Um Memorial Para Renato
"Todo mundo adorava a Legião Urbana, tanto o público quanto a equipe técnica. O silêncio partiu mesmo dessa adoração, não houve nenhum pedido de silêncio da MTV para que as pessoas ficassem quietas", diz o diretor Marcelo Machado, Dado Villa-Lobos, mais uma vez, tem outra versão.
Controvérsias, grandes ou pequenas, sempre acompanharam a Legião e suas várias formações, além de Renato, Dado e Bonfá, a banda foi acompanhada, ao vivo, por diversos baixistas (inclusive Renato Rocha, que fez parte da banda até "Que País é Este", e saiu durante as gravaçõe de "As Quatro Estações"), tecladistas e guitarristas. O incidente mais lamentável foi o da apresentação no Estádio Mané Garrincha, em Brasília, em 1988, quando uma apresentação foi seguida por tumulto. "Foi lamentável, aquilo fez Renato odiar ainda mais os palcos", lembra Fernando Artigas, produtor do espetáculo e amigo pessoal do cantor.
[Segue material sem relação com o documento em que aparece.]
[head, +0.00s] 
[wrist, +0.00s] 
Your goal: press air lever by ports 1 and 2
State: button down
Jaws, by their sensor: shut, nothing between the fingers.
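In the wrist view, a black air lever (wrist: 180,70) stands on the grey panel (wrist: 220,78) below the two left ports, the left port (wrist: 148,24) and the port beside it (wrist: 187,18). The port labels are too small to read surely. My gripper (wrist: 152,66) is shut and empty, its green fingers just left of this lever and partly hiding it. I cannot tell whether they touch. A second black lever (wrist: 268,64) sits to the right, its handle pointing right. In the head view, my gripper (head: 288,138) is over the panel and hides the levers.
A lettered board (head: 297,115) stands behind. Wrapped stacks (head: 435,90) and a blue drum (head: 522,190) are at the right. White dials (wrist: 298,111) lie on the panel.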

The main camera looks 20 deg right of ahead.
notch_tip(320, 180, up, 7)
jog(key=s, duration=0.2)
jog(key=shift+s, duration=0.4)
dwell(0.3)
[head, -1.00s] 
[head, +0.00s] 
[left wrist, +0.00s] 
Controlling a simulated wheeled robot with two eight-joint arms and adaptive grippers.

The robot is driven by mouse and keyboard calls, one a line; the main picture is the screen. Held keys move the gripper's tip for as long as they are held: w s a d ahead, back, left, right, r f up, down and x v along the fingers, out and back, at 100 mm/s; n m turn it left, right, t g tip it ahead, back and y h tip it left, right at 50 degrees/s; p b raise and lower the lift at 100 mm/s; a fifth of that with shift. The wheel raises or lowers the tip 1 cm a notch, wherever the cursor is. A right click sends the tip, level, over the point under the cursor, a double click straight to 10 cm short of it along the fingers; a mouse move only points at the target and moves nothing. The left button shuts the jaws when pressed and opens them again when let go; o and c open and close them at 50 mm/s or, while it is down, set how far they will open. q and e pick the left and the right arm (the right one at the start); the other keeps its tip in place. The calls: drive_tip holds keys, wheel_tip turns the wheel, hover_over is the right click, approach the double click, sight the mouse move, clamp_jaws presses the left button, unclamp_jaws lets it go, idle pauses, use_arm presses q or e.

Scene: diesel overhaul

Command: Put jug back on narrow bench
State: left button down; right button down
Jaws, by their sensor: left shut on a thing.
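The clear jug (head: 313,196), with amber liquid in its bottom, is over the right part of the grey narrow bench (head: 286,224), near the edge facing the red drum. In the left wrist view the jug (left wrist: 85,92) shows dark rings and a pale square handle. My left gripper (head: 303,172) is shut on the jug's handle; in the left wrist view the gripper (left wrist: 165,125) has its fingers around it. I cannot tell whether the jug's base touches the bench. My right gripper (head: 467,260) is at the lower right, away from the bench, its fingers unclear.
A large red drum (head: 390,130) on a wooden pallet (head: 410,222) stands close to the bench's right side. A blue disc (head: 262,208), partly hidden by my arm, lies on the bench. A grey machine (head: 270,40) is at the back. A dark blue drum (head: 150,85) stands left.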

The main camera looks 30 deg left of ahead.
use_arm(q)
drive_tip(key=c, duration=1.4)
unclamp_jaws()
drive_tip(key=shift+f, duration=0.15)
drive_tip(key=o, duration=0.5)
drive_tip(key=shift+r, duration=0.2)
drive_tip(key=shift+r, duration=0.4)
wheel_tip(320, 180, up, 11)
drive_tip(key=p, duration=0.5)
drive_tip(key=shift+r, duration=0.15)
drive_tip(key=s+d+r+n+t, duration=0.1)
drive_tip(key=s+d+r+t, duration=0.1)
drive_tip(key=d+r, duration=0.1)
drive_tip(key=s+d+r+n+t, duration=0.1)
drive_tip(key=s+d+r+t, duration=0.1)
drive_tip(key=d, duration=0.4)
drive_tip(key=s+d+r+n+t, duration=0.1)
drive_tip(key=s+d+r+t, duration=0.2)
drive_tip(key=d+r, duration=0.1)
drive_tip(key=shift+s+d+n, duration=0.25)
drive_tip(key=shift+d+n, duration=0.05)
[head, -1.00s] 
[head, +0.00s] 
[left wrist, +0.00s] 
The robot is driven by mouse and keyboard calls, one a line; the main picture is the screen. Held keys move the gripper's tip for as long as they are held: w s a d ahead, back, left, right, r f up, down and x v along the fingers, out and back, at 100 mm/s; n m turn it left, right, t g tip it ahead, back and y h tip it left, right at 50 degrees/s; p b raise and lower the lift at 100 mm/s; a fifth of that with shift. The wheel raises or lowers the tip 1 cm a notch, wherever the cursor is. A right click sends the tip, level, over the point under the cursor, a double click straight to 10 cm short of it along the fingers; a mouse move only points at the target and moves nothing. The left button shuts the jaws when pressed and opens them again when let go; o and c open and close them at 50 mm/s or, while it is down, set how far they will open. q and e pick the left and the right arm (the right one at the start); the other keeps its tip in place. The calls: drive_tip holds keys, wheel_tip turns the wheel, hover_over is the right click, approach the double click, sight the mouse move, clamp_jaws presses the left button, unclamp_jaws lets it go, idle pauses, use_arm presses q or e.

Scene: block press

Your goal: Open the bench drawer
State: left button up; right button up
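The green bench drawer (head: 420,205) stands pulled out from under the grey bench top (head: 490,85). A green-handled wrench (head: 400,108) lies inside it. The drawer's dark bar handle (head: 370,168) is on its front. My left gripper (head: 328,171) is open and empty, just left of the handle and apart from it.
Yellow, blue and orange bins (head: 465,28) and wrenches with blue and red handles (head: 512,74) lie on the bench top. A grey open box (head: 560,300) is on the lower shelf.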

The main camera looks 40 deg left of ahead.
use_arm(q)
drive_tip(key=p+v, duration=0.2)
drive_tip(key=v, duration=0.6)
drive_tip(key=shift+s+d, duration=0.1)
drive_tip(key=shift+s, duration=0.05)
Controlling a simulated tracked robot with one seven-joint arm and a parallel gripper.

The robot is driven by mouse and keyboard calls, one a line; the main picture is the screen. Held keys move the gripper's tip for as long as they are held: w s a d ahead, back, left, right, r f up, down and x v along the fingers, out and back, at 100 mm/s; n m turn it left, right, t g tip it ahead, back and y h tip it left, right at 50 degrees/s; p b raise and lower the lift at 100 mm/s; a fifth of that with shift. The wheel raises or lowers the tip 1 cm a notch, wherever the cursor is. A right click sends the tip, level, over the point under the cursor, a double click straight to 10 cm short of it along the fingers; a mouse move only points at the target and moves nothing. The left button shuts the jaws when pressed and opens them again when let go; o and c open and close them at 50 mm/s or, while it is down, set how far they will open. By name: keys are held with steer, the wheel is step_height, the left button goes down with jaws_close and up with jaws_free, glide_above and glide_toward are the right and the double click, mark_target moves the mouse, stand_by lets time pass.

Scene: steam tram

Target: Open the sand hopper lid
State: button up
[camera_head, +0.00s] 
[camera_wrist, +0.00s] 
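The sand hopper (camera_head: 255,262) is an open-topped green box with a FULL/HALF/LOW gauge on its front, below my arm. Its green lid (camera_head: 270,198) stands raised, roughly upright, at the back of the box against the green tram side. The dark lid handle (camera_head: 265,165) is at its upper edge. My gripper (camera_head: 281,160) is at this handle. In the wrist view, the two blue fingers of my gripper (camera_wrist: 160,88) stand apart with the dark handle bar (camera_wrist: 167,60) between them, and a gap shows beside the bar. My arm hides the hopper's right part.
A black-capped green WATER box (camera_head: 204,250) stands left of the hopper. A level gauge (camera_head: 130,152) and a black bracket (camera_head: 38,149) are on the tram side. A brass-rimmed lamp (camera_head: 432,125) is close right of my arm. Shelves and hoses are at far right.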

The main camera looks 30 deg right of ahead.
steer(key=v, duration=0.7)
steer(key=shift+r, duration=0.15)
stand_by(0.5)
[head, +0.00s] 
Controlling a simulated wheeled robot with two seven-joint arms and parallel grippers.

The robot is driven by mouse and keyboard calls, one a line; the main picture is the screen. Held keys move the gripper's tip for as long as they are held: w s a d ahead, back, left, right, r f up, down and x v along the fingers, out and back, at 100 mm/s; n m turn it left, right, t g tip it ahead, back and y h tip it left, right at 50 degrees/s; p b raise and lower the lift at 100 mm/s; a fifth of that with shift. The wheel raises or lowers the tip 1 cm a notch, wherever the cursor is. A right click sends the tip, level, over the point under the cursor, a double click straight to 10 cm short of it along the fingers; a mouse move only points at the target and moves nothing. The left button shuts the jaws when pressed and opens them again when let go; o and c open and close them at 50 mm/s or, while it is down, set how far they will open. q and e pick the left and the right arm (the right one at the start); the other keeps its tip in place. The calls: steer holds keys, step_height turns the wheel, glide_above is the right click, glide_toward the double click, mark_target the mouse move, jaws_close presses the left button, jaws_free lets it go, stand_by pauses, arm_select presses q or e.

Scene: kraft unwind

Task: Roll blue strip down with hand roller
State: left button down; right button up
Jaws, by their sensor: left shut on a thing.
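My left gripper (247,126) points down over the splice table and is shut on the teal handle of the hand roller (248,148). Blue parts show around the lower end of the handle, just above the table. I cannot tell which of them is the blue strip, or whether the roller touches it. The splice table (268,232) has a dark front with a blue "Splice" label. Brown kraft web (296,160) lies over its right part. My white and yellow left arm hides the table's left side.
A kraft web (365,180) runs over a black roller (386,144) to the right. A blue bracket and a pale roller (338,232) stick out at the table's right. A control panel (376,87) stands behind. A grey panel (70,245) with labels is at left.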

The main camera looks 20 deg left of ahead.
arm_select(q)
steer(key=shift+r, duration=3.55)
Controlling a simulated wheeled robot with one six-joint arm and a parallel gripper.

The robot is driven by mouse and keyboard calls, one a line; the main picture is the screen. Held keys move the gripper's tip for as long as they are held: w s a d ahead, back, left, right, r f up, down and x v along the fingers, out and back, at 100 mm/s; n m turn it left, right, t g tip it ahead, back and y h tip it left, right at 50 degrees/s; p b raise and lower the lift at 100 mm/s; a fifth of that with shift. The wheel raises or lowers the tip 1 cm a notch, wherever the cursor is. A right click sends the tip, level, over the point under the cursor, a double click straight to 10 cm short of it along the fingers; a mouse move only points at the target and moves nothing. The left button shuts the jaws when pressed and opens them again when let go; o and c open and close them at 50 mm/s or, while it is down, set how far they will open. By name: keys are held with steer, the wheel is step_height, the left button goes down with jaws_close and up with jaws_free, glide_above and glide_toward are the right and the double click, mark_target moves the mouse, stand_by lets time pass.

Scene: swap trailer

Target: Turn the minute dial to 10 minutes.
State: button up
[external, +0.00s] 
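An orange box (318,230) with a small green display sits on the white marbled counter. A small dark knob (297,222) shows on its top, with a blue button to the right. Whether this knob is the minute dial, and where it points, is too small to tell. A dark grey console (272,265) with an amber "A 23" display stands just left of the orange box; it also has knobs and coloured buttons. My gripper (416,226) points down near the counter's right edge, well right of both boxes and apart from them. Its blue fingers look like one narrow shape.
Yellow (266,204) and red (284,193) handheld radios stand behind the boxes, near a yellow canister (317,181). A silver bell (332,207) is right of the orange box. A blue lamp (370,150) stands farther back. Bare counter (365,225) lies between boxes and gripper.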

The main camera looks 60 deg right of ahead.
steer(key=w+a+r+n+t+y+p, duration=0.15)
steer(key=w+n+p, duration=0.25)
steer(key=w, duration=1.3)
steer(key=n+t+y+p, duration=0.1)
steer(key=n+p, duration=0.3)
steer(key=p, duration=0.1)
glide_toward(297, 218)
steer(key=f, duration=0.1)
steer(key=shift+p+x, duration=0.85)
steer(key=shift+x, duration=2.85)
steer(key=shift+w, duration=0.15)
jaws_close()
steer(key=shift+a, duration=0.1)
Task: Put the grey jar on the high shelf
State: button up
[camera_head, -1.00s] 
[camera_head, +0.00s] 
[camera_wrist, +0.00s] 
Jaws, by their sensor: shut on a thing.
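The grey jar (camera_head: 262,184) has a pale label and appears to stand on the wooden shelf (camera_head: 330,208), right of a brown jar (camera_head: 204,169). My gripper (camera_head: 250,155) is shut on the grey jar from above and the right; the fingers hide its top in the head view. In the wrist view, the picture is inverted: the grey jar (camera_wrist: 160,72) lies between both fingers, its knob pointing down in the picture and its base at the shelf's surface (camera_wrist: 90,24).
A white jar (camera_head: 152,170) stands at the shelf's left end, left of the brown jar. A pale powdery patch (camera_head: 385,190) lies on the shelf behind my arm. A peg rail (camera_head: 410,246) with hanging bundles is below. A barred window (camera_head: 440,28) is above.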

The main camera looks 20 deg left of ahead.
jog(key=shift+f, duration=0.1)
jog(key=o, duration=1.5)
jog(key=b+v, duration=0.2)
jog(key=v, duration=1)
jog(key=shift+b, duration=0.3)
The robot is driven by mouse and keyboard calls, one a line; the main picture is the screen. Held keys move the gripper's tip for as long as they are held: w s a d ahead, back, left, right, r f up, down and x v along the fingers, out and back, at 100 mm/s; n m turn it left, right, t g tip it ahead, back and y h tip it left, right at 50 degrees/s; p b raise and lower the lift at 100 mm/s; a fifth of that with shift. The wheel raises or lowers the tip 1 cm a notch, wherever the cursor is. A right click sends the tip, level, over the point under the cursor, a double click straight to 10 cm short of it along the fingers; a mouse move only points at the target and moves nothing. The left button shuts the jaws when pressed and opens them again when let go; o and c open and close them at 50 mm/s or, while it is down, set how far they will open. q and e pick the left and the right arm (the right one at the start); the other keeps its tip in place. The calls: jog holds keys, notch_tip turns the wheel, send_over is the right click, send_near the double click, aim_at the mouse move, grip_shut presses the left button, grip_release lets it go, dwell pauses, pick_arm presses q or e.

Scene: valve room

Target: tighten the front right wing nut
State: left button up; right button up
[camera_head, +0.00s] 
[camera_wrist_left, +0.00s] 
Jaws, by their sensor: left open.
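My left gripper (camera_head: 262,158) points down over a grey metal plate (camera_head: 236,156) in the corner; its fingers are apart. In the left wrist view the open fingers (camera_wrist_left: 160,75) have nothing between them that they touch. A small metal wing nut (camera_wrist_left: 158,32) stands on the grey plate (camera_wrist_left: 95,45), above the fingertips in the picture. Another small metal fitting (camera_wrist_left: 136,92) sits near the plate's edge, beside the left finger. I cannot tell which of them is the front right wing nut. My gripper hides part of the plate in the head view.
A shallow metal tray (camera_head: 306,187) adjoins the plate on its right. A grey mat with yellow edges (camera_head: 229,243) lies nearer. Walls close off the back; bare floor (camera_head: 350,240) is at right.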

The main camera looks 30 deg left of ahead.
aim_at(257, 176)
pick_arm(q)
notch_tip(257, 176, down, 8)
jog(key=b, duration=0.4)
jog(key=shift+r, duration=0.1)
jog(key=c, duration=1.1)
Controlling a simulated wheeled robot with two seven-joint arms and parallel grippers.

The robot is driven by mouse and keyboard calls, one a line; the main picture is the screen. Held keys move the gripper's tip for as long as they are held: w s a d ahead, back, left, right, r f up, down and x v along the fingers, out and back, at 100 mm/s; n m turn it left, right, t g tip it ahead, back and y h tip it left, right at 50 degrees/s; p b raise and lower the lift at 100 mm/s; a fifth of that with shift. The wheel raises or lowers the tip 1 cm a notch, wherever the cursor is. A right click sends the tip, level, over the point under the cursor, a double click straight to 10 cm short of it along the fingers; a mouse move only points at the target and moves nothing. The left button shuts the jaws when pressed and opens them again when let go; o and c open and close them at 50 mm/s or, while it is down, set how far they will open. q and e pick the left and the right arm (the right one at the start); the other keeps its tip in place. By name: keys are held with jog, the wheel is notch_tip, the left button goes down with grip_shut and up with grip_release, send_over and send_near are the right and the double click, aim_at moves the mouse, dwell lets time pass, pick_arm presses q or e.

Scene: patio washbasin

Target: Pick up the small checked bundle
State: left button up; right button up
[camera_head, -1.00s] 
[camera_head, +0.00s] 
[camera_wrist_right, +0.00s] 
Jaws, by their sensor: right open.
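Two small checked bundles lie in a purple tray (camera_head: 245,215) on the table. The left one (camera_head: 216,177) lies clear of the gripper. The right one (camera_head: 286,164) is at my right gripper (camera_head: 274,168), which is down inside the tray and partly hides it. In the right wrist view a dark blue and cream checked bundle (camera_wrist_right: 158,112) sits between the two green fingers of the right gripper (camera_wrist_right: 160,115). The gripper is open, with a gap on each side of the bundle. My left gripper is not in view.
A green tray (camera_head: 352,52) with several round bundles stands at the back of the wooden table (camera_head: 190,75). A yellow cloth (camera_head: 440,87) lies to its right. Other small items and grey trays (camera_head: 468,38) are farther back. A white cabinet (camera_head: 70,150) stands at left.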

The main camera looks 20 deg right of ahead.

Ao lado dos pais de Renato, Renato e Carminha Manfredini, e da Secretaria de Cultura do Distrito Federal, Fernando é um dos articuladores do Memorial Renato Russo, inicialmente programado para ser inaugurado em abril do ano que vem.
Já existe, claro, um Espaço Cultural Renato Russo, onde acontecem shows e oficinas, na quadra 508 Sul da capital. "Agora o projeto foi encampado pela Secretaria de Cultura e vamos usar uma das salas para o memorial, que terá os óculos, roupas e alguns objetos do Júnior", conta dona Carminha. Ela lamenta que o filho vivia cercado de "falsos amigos", que roubavam seus pertences. "Ele ganhou muitos prêmios, inclusive da Bizz, mas acabou sumindo tudo". A gravadora EMI-Odeon e amigos do cantor em Brasília e no Rio serão entrevistados pela curadora Sônia Paiva. "Depois vamos contratar um museólogo, que organizará a exposição", adianta a secretária de Cultura do Distrito Federal, Luiza Dorna. A idéia é inaugurar o memorial como parte das comemorações dos 40 anos de Brasília.